Can you spell marocain? That’s the winning word from the 2017 Scripps National Spelling Bee, which was won by 7th grader Ananya Vinay— who also happens to be an avid Quizlet user.
Since she credited Quizlet with being such a big help in getting ready for last year’s Bee, we asked Ananya if she would be willing to make exclusive study sets to help this year’s batch of super spellers, and she was gracious enough to say yes. (Thank you, Ananya!)
Study with Ananya's sets
Just in time to keep up with the contestants of this year’s National Spelling Bee, Ananya is sharing her own study sets on Quizlet that helped her take home the 2017 title. She's already released a beginning/intermediate set and will be publishing an advanced set on May 23rd — so make sure to check her Quizlet profile then!
So you can study just like Ananya did, each set will be equipped with the word, pronunciation, part of speech (i.e., verb, noun, adjective, etc.), definition and memory tips, as well as a representative picture and audio recording of the pronunciation.
A preview of one of Ananya's sets.
Ananya’s top tips
Learning words by studying them on Quizlet is great way to get ready for any spelling bee, but winning takes more than rote memorization. Here are Ananya’s other tips for aspiring champs:
Don’t discount the power of definitions.
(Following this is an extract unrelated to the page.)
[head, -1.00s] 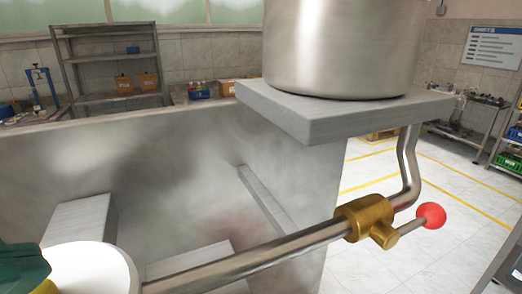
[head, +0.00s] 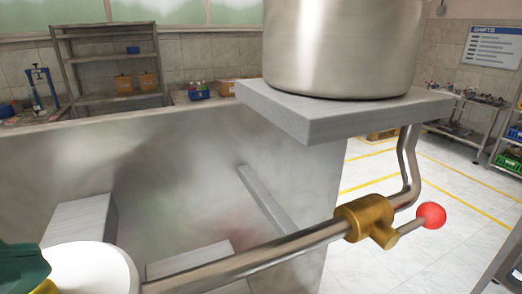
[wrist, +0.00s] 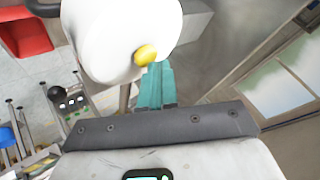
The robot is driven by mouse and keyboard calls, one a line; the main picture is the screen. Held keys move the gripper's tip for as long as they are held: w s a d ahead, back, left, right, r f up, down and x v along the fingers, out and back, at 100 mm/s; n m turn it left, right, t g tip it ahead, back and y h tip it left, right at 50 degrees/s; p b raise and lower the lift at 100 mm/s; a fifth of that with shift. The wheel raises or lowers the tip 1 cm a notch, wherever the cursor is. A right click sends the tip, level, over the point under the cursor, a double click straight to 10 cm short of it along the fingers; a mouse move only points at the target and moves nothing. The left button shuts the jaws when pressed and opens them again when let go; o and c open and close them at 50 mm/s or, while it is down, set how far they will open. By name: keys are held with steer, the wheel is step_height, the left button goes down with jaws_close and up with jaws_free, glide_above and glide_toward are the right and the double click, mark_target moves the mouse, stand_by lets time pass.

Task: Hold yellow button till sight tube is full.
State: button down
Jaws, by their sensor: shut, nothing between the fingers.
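The yellow button (wrist: 146,54) sticks out of a rounded white body (wrist: 110,35) in the wrist view. My gripper's teal fingers (wrist: 157,72) are closed together, with their tips right beside the button. I cannot tell whether they press it. In the head view the white body (head: 92,270) is cut off at the lower left, with part of my teal gripper (head: 20,268) and a bit of yellow at its left edge. I cannot make out a sight tube in either view.
A steel vessel (head: 342,45) stands on a grey slab (head: 330,115). A pipe (head: 260,258) with a brass valve (head: 364,218) and red knob (head: 431,214) runs below it. A red bin (wrist: 28,35) shows in the wrist view. Open floor lies at right.

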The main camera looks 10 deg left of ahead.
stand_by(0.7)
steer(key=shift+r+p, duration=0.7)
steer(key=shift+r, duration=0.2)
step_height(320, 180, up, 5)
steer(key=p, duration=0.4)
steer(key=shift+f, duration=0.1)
Many students who are looking to quickly ace a spelling test focus only on the spelling and pay no attention to what the words mean. Understanding definitions, origins and roots is vital for making complex words stick in your brain long-term.
Practice (and organization) makes perfect. Ananya created a grid for each set of 250 words she would study in a Quizlet set. She divided them by phonetic pronunciation, part of speech, language of origin, definition and a column dedicated to “Ananya Tips” – an interesting tidbit about the word that would help her remember it. For instance, for “mnemonic” she wrote “This word comes from Mnemosyne, the goddess of memory. Her hair was as long as her memory.”
Timing is an individual game. Once Ananya spent an hour with a study set, she only needed to review it two or three more times to fully commit it to memory, but just because this method worked for Ananya doesn’t mean it’s a universal tactic. Everyone memorizes and learns at their own pace, so figure out what works for you and stick with that groove once you find it.
Spell things out for yourself – literally! For words with certain language origins, Ananya gave herself language hints within her study sets. For instance, for the word “lokshen,” a Yiddish word derived from Russian, Ananya reiterated in her notes that this word is spelled just like it sounds because the “k” sound is spelled with a “k” in Russian. For “haiku,” she noted that the rules of Japanese are kept fairly constant, with the ī sound spelled with “ai.”